したがって、少年法の適用を受ける以上、18歳及び19歳の者を「少年」として明記すべきである。

2 いわゆる「原則逆送事件」の対象について、死刑又は無期若しくは「短期1年以上」の事件にまでその範囲を広げたこと

答申は、18歳及び19歳の者の原則逆送事件(少年に対し成人と同様の裁判手続を受けるようにする手続)につき、「死刑又は無期若しくは短期1年以上」の事件にまで、その範囲が拡大化することとした。
しかしながら、これを認めると、犯行態様や被害の結果などの犯情が比較的軽い事案(万引きの際に追及を逃れるために店員に軽く手をあげて負傷させてしまったような事案など)であっても逆送の対象になってしまう。その結果、これまでであれば、家庭裁判所により、少年の立ち直りのためになされていたきめ細かい調査・処分が、できないこととなってしまう。そして、18歳及び19歳の者にとって、本当は必要であった立ち直りの機会が奪われる結果となるのであり、再犯防止にとって逆効果になりかねないものであり、容認できない。

3 推知報道の禁止に関し一部適用除外とされたこと

答申によれば、18歳及び19歳の者で、公判請求された事件については、推知報道が解除されることになる。
推知報道が禁止されている趣旨は、少年の更生を図ろうとする点にある。
しかしながら、推知報道が解除された場合、18歳及び19歳の者は、公判請求されることで厳しい社会の目にさられることになる。また、インターネット上で一度取り上げられれば当該情報が半永久的に残り続けてしまう事態のあることに鑑みれば、18歳及び19歳の者の更生の大きな支障になることは明らかである。これは、18歳及び19歳の者に対し、刑罰に加えて、さらに社会的な制裁を加えようとするものであり、少年の立ち直りを阻害するものであり、少年法の健全育成の理念を大きくそこなうものであり、許されるべきではない。

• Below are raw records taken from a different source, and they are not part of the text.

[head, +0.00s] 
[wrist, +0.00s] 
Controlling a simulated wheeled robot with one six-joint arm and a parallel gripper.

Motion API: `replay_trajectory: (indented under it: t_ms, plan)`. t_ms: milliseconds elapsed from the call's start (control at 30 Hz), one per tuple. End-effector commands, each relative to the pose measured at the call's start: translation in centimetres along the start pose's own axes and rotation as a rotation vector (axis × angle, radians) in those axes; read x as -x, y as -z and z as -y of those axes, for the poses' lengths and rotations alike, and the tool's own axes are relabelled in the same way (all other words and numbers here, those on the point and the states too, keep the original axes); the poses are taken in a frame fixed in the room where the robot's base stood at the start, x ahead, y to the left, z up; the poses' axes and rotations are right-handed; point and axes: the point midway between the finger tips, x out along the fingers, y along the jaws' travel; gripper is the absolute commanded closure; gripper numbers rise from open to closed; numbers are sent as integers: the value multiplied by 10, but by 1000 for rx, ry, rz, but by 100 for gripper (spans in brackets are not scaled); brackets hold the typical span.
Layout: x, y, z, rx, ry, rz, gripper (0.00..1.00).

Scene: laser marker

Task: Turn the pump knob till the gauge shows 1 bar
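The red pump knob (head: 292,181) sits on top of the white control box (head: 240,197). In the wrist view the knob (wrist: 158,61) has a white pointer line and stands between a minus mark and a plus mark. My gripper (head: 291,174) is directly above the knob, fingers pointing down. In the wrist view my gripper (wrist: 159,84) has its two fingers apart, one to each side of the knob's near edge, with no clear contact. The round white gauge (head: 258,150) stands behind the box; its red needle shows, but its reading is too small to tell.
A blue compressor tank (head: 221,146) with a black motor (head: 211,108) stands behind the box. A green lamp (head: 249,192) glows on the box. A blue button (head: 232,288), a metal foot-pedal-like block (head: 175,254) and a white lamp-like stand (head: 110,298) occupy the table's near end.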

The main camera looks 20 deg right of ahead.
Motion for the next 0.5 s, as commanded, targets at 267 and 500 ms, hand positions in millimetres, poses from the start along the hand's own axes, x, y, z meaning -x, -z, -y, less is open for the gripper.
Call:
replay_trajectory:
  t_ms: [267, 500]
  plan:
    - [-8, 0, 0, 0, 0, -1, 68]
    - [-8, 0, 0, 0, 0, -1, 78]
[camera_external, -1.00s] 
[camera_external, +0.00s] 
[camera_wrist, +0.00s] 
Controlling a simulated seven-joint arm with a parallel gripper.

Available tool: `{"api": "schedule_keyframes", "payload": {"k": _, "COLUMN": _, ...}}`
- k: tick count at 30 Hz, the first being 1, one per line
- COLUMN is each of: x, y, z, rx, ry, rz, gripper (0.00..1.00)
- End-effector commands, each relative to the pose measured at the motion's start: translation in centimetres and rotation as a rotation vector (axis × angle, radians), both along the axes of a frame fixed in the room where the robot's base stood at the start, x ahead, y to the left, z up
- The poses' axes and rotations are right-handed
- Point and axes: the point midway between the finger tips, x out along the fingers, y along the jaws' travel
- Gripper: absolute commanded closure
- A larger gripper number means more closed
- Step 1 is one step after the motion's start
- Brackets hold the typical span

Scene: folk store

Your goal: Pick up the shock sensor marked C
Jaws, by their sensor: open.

4 18歳及び19歳の者を「ぐ犯」の対象としていないこと

答申は、18歳及び19歳の者を、「ぐ犯」の対象から除外した。
18歳及び19歳の者は、その未成熟さゆえに、善悪の区別が困難であったり、衝動的に行動したりする傾向が強く、犯罪そのものではなくても、将来において犯罪行為に及ぶおそれのある行動をとる少年もいる。そのような18歳及び19歳の者に対しては、現行法上「ぐ犯」として、早期に家庭裁判所が介入することで、健全育成のための方策をとることが可能となっている(少年法3条1項3号)。
18歳及び19歳の者を、「ぐ犯」の対象としないことは、将来の犯行に及ぶかもしれない者を放置することにほかならない。そのことがもたらす事態は、18歳及び19歳の者のみならず、社会にとっても、悪影響が及ぶということは言うに及ばない。
18歳及び19歳の者も引き続き「ぐ犯」の対象とすべきであり、これを否定する答申を容認することはできない。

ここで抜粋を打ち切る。